Part of a data file:
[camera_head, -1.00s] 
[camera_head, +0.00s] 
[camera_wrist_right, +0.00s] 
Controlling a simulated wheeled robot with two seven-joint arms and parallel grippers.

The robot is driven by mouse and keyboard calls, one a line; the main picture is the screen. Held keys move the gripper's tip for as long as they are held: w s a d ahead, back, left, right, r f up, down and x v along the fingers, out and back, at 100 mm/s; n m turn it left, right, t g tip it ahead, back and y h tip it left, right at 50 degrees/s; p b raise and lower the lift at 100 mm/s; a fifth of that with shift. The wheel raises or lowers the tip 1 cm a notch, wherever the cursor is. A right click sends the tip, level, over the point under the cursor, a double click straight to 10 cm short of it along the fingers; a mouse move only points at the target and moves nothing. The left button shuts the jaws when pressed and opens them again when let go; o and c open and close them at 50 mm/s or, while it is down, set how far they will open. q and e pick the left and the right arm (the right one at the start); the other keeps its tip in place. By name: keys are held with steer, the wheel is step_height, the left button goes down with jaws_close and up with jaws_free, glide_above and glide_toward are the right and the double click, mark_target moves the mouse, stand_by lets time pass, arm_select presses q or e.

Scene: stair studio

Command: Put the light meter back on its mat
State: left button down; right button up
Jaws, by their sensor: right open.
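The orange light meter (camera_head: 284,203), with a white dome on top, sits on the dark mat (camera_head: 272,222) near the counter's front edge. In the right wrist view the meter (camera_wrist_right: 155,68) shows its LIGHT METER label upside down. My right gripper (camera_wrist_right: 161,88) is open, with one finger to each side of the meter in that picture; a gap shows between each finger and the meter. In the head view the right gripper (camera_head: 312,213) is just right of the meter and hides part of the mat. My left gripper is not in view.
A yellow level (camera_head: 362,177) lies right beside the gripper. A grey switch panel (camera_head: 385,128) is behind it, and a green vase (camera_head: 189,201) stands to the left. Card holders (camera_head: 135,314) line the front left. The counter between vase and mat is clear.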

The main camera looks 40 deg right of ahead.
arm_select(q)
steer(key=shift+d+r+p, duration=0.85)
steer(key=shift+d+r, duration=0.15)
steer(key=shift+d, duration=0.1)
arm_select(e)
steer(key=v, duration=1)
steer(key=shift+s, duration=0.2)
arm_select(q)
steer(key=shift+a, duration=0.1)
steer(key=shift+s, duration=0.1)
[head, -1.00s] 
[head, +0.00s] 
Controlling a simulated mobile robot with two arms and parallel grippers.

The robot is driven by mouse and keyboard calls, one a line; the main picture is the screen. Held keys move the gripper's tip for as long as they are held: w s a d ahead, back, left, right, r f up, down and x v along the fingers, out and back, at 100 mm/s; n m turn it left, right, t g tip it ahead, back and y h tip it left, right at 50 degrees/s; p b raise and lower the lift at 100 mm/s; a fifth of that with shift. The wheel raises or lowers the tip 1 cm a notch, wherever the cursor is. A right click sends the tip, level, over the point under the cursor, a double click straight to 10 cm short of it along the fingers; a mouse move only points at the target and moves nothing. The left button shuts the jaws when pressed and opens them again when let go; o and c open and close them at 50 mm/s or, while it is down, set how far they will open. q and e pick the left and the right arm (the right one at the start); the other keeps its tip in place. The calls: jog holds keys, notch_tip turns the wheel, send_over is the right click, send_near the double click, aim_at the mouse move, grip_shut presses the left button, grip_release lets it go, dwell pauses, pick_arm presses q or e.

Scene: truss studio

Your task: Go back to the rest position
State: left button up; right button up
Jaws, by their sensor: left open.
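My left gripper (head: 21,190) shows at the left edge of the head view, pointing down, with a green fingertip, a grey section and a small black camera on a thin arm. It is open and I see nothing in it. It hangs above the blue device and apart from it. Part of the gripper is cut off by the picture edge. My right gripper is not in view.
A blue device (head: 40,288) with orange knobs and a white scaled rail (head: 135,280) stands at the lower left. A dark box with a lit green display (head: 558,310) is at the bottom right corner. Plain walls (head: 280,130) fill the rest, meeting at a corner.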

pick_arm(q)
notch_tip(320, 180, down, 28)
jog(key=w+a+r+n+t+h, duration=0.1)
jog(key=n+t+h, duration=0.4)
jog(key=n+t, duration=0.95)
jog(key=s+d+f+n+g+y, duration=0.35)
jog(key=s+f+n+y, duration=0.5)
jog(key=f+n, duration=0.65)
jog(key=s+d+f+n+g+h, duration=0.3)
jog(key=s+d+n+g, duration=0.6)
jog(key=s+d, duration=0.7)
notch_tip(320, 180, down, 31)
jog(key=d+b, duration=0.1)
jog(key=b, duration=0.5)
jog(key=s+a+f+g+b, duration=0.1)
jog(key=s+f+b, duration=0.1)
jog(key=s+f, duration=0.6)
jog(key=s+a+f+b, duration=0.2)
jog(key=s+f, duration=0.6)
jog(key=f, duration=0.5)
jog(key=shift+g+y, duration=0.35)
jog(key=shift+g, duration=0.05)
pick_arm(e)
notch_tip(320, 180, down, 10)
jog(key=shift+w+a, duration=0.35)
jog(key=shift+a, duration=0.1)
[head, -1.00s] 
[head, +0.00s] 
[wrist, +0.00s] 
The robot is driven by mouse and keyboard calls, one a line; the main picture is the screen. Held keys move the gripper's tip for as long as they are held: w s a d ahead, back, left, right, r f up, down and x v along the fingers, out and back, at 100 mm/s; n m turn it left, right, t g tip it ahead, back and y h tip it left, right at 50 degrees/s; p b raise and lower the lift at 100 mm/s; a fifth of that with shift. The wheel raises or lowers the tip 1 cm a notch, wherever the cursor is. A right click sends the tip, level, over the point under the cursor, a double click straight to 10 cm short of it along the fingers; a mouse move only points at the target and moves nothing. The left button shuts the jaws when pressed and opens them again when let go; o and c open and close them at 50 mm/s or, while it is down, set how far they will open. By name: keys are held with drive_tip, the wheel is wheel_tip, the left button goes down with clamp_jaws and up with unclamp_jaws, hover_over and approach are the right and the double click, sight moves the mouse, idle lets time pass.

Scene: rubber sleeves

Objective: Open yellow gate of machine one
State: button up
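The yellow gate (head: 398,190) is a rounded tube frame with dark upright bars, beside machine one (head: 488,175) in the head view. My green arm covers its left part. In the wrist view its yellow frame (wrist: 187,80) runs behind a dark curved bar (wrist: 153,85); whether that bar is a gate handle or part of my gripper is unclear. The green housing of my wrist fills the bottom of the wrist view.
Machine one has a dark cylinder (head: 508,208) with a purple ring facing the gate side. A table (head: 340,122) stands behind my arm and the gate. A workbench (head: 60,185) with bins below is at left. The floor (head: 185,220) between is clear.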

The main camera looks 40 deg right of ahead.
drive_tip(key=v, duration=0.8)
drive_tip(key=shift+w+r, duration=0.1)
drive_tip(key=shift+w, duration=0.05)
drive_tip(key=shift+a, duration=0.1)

> **THE REQUEST**
Above are the records; please copy exactly their first line and each line after it through the line containing "Controlling a simulated wheeled", and no line after that.

> **THE COMPLETED TASK**
[camera_head, -1.00s] 
[camera_head, +0.00s] 
[camera_wrist_right, +0.00s] 
Controlling a simulated wheeled robot with two seven-joint arms and parallel grippers.

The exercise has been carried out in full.